Binford-Bell Studio Chaos |
I am currently in a highly creative period of my life. Which is surprising for me most especially, coming, as it did, after a period of more than a year when I seriously did not know if I was ever going to paint again. That was not the painter's equivalent of writer's block. I just didn't want to paint. And I took up the camera which had always been a tool for painting, not an end in itself, and just took photographs. And like with my painting I immediately won awards for my images.
It took a while to realize I was not a photographer. I do not get excited about fstops and ISO. I really hate tripods. I maxed out on photographs of the moon and see nothing enticing about photographing star tracks. I love the hunt for the perfect capture of elk or truck or reflection in a pond or glass. I enjoy the being outdoors with my camera and my dogs. But I am not a photographer. I am a painter who would not paint unless it was in pixels.
Abstract in Pixels |
And since I have suddenly begun to paint again the question keeps coming up in casual conversations or in my head - What changed?
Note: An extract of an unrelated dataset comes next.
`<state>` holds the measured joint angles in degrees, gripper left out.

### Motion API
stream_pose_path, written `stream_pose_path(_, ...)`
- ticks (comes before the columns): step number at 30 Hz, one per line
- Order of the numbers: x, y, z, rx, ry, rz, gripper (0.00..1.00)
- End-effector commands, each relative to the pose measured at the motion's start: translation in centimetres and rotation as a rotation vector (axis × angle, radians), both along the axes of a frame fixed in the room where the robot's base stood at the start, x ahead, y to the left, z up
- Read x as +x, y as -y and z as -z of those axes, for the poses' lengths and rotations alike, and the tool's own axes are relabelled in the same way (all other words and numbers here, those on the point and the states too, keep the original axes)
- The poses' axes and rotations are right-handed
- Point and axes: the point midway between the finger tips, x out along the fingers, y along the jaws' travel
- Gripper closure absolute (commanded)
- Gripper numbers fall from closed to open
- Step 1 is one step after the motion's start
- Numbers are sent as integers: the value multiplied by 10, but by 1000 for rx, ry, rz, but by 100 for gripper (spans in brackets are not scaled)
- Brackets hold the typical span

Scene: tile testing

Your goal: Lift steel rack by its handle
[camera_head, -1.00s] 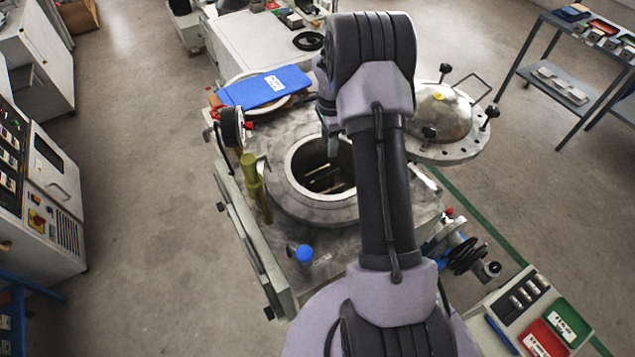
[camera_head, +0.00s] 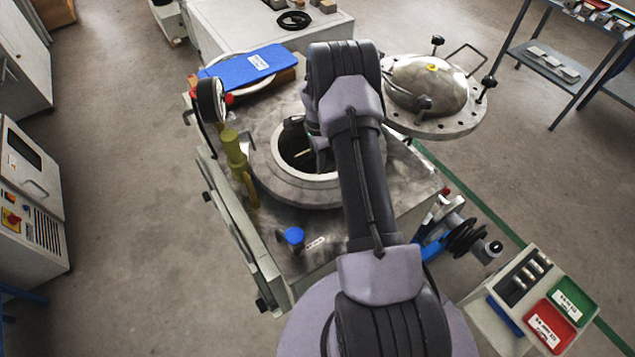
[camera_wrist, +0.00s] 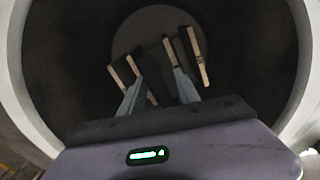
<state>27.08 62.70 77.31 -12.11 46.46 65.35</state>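In the head view my arm reaches over the round steel chamber (camera_head: 268,165), and its end dips into the opening. My gripper fingers are hidden there. In the wrist view my gripper (camera_wrist: 156,68) points down into the dark chamber, its two grey fingers apart. Several tile-like pieces with pale tan edges (camera_wrist: 197,55) stand around and between the fingers, near the chamber bottom. The steel rack and its handle are too dark to make out. I cannot tell whether the fingers touch anything.
The chamber's pale rim (camera_wrist: 305,85) surrounds my gripper closely. A domed lid (camera_head: 430,85) with bolts stands open at the right. A gauge (camera_head: 210,100), a yellow-green valve (camera_head: 234,152) and a blue knob (camera_head: 294,236) stand at the chamber's left and front.

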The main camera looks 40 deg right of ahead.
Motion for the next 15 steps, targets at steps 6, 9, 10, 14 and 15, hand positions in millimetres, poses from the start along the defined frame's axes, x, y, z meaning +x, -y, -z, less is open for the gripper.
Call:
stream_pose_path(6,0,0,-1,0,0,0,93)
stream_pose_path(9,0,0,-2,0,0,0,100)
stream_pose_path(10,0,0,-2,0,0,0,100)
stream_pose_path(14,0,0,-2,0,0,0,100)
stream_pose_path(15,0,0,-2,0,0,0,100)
Why I stopped painting is really easy. I no longer liked it. Why I no longer liked it was a great deal more complicated but it boils down to I had painted myself into a corner. I was not painting for me but for galleries and art fairs and the expectations of others. Photography won out because I was taking photographs for me. Not even for possible paintings. Of course I was going to like photography more.
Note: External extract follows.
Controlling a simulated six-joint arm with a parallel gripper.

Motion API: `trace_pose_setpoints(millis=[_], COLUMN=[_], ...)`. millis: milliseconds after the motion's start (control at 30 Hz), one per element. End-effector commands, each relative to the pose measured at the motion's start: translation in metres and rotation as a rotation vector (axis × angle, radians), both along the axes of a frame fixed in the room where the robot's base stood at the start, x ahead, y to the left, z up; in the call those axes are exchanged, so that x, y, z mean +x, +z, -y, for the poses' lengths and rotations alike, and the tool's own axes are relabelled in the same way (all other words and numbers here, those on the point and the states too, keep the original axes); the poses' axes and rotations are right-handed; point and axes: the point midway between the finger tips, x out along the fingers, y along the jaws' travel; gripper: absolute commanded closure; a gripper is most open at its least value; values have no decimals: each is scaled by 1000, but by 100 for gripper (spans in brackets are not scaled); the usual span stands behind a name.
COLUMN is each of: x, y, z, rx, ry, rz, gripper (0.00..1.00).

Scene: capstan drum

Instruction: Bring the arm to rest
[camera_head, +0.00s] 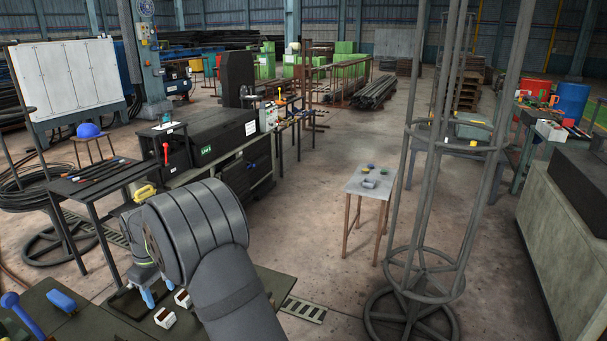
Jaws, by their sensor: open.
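My gripper (158,291) shows at the lower left of the head camera view, below the bulky grey links of my arm. Its blue fingers point down, apart from each other, over the dark bench top (262,283). The jaws are open, and I see nothing between them. Two small white blocks with dark tops stand close by: the nearer block (165,318) and the farther block (183,299). I cannot tell whether a finger touches either. My arm hides part of the bench and the area behind it.
A blue-handled tool (22,314) and a blue block (62,300) lie on the bench at left. A dark table (100,182) with tools stands behind. A small table (370,183) and a tall metal frame (420,205) stand to the right. Floor between is clear.

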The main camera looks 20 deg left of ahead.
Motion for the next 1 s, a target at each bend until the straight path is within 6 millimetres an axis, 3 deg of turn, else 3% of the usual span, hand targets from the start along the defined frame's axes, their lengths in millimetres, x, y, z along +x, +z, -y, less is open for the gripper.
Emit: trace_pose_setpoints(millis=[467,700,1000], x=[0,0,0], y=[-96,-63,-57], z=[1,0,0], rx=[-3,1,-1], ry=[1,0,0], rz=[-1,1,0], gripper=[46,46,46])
But photography was just treading water. And one day as I was reviewing images I had pixelated on my computer I became discontent. There was this photo which was not quite right. It failed just short. And I thought of what it would look like in a painting. It was not an image any gallery I had been associated with would like to carry, it wasn't like any that I normally used to sell but it needed to be painted. For me.
Meraki (mA-'rak-E) -- Greek noun
The soul, creativity, or love put into something; the essence of yourself that is put into your work.
And in that moment I began to paint again I knew that was why I had stopped painting; my soul had been missing from my work. I had reduced painting to the mechanics of the exercise. Easy for me to do because I am a college trained fine arts graduate. And in a conversation with another friend who knows all the right techniques the other day I came to understand how limiting that can be. She asked how to escape that training and I told her to cut off her right little finger. I literally did in 2006 and so wanted to create that I began painting with my left hand.
I had forgotten that. It is so much easier to put up barriers to creativity than surmount them. Artists are perfectionists and we will abuse ourselves for not obtaining that. Another artist soul I know stopped painting because she did the best she thought she could do on her last painting. "Good enough place to stop." But it isn't. You need to see every painting not as a door at the end of a hall but a door that can be opened to the next painting.
Why have you stopped creating? There is no more place to hang paintings, no place to store them. I have not come up with a new idea in x time. Nobody is buying art. I need to clean the house, build birdhouses, feed the dogs, etc. Argue for your limitations and they are yours. Or you can cut off your little finger on your right hand. Or your ear like VanGogh. Just stop, take a deep breath and listen to your soul.
That is some corner!!
ReplyDeleteSo you are not a photographer although you take fabulous pictures. Sometimes it is possible to combine the life of a photographer with that of the artist but I am guessing (not so much guessing as knowing) that you are above all else, an artist first, space or no space to store. Photography is fun but merely a distraction whilst awaiting inspiration.
You are an artist. Having said that, the canvas sometimes stays blank for weeks, or even months on end but at the end of the day, the creativity, the vision, the brush will always be there, Paint on Jacqui - it's what you do.